Given exercise: Lines containing the word "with" should be extracted in full.

[start]

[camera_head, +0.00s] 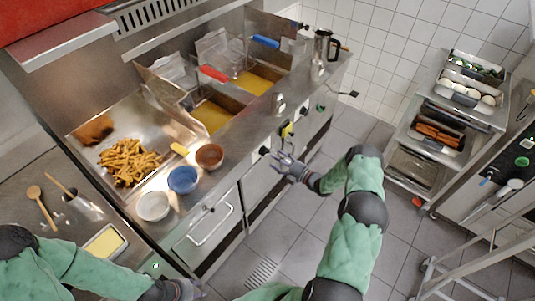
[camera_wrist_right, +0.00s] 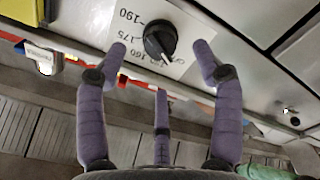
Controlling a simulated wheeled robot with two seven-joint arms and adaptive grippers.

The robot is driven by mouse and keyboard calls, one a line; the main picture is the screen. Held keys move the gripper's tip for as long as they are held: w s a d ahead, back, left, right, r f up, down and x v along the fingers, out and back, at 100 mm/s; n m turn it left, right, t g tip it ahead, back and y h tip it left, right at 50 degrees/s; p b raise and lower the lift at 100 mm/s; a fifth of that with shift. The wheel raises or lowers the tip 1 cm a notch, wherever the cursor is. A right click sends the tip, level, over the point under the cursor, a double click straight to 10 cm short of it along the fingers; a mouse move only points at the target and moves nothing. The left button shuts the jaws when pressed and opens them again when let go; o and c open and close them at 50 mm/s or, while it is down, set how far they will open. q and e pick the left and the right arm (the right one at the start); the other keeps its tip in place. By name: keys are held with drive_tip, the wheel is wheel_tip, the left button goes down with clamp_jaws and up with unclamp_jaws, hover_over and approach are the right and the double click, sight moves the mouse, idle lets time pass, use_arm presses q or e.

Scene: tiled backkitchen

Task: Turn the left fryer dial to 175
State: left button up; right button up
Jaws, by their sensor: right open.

[end]

Task output:
Controlling a simulated wheeled robot with two seven-joint arms and adaptive grippers.
The robot is driven by mouse and keyboard calls, one a line; the main picture is the screen. Held keys move the gripper's tip for as long as they are held: w s a d ahead, back, left, right, r f up, down and x v along the fingers, out and back, at 100 mm/s; n m turn it left, right, t g tip it ahead, back and y h tip it left, right at 50 degrees/s; p b raise and lower the lift at 100 mm/s; a fifth of that with shift. The wheel raises or lowers the tip 1 cm a notch, wherever the cursor is. A right click sends the tip, level, over the point under the cursor, a double click straight to 10 cm short of it along the fingers; a mouse move only points at the target and moves nothing. The left button shuts the jaws when pressed and opens them again when let go; o and c open and close them at 50 mm/s or, while it is down, set how far they will open. q and e pick the left and the right arm (the right one at the start); the other keeps its tip in place. By name: keys are held with drive_tip, the wheel is wheel_tip, the left button goes down with clamp_jaws and up with unclamp_jaws, hover_over and approach are the right and the double click, sight moves the mouse, idle lets time pass, use_arm presses q or e.

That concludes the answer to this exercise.